Brilliant photographic mashups that blur the boundaries of time, culture, and logic, are Léo Caillard’s specialty. His digitally altered riffs on art history are multilayered reflections on the media saturation of our everyday environment, through a clever lens. His “War Games” series, for instance, shares sensibilities with the apocalyptic pop cinema of director Christopher Nolan (think blockbusters like Inception and The Dark Knight Rises). Visions of colossal artillery and menacing weapons—including missiles and a battle-worn aircraft carrier—are positioned squarely in the midst of empty landscapes. Envisioning the eerie character of a militarized security state, Caillard’s images might be considered a new, dystopian form of history painting.

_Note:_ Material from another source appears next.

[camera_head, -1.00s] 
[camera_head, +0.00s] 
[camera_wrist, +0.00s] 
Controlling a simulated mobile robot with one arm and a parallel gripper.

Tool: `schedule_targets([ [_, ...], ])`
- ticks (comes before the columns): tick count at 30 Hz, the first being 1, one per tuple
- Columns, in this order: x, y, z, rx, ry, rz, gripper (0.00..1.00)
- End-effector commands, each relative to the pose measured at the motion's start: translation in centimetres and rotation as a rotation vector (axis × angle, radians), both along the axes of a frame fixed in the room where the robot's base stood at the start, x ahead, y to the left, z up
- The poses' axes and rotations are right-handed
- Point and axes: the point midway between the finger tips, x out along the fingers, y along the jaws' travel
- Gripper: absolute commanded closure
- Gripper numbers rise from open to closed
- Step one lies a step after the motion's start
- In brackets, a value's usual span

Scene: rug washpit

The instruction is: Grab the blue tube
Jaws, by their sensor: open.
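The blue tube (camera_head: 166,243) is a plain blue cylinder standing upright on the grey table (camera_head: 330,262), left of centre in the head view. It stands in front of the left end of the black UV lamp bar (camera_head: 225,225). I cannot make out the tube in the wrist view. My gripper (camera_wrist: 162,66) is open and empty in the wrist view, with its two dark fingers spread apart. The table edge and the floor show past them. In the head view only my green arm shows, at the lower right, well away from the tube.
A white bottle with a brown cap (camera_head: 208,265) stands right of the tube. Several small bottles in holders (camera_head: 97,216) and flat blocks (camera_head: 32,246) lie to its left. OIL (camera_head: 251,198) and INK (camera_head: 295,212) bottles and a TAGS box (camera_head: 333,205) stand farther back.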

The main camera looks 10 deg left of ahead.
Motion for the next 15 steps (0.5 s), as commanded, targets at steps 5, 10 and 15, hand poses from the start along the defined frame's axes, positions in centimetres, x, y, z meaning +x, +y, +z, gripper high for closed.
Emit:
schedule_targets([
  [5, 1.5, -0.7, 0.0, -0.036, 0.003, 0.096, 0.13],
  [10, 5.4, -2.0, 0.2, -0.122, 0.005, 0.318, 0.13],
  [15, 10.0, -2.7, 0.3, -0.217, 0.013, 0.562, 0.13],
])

His better-known (and blogged-about) series “Hipsters in Stone” is an endlessly amusing array of classical sculptures in contemporary guises. Traversing the illustrious sculpture galleries of the Louvre and other canonical museums across Europe to find his subjects, Caillard photographs iconic works, then turns to post-production to add ironic touches. Editing his protagonists into chambray shirts, graphic tees, and colorful slacks, Caillard translates the idealism of these ancient works into broadly recognizable terms. He portrays Christ, from the center of the tripartite marble sculpture The Resurrection, for example, casually acknowledging his awe-stricken disciples while clad as an aloof folk-rocker, complete with an unbuttoned shirt and a pack of Marlboros peeking from his chest pocket. Similarly, the relaxed and lounging form of the Drunken Satyr from The Glyptothek in Munich, expresses a type of weekend leisure that contemporary viewers will recognize as an appropriate ensemble to be worn by an off-duty tech worker at a morning-after brunch. By rendering antique statuary approachable beyond the museum context, Caillard opens up a world of classical mythology to unsuspecting fashionistas, cheeky art aficionados, and maybe even unsuspecting hipsters.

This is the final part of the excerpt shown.